Дореволюционный историк Н. И. Кедров объясняет хозяйственную деятельность монастырей «разложением нравов»: «дозволяемое законом развитие частной собственности в монастырях, кажется, и было причиной того разложения монастырских нравов, какое мы замечаем в XVII веке. Монахи собственники отделились от остальной братии, имели отдельные кельи и жили в них со своей прислугой, своим хозяйством» (Кедров Н. И. Духовный регламент в связи с преобразовательной деятельностью Петра Великого М., 1886, с. 228). Однако совершенно очевидно, что хозяйственная деятельность была основной в монастырях вплоть до разгрома монастырской системы романовским режимом.

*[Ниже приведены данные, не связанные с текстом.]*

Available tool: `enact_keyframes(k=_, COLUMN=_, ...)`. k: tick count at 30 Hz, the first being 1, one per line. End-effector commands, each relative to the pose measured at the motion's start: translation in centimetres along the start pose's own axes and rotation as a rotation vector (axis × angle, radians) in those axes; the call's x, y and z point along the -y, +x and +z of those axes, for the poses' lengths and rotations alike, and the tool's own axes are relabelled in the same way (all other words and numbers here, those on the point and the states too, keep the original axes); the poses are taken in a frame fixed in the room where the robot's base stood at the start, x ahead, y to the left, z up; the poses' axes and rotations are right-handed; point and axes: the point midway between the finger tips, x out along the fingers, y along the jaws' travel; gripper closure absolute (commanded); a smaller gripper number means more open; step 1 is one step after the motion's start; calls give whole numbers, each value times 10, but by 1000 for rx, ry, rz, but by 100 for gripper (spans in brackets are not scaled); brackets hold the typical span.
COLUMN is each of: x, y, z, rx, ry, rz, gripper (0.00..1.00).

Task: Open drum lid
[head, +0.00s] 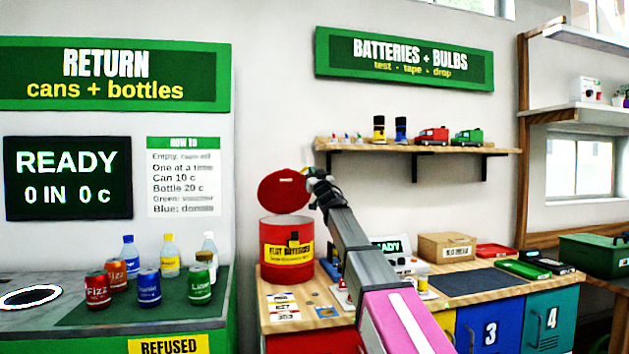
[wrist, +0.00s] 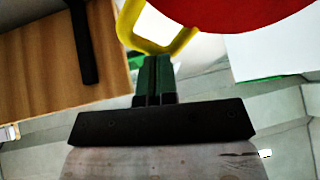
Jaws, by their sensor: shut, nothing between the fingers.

Все упомянутые выше монастыри были мощными крепостями. За стенами и башнями с бойницами для пищалей и пушек жили не ветхие старцы, проводившие время в молитвах и постах, а рыцарская дружина во главе с князем-владыкой, собиравшаяся в трапезных на пиры, описанные в русских былинах. Нетрудно вспомнить оборонительное кольцо монастырей вокруг Москвы, полуторагодовую осаду Троицкой лавры интервентами в 1608–1609 году, восьмилетнюю (!) осаду Соловецкого монастыря романовскими войсками в 1668–676 гг. Военное и политическое руководство осуществляли настоятели монастырей: «в начале XVII в… иностранные соседи видели в Соловецком настоятеле главного северного воеводу, сносились с ним по делам и даже заключали с ним перемирия» (Христианство. Энциклопедический словарь в Зт. М., 1995 Соловецкий ставропигиальный монастырь). Таким образом, в лице настоятеля монастыря мы видим фигуру аналогичную кади или комтуру Немецкого ордена, осуществлявших хозяственное, военное и духовное управление.
А вот что касается отношений монастыря с обитающим на его землях населением (опять же обратим внимание на аналогию с Немецким орденом): «Две уставные грамоты игумена Филиппа (1548 и 1565 гг.) указывают некоторые черты того устройства, какое вносил монастырь в свои вотчины; из них же узнаем и состав жившего в этих вотчинах населения. В монастырской волости жили монастырские старцы, приказчик и келарь, которые при помощи доводчика и десятского управляли хозяйством волости и судили живших в ней крестьян. Приказчику крестьяне платили с лука по 4 московских деньги, келарю – по 1, а доводчику – по 2: «то им поминка с году на год и с великим днем», добавляет грамота» (Ключевский, там же). Таким образом, крестьяне платят подать деньгами, то есть включены в систему товарно-денежных отношений. Зависимость их от монастыря экономическая, а не за счет прямого принуждения «феодал-подневольный землепашец». Более того: «возникают одно за другим хозяйственные заведения, привлекаются поселенцы» (там же). Подчеркнем, что поселенцы именно привлекаются за счет предоставления им льгот: «Немаловажную роль в истории заселения (Пермского) края сыграли и возникшие здесь монастыри, получившие огромные земельные наделы и привлекавшие льготами поселенцев на свои земли. Самым значительным из этих монастырей был Пыскорский монастырь, основанный Строгановыми невдалеке от города Канкара под горой на р. Нижней Пыскорке… В половине XVII в. в его вотчинах существовало уже 365 дворов крестьян» (М. К. Любавский Историческая география России в связи с колонизацией М., 1909).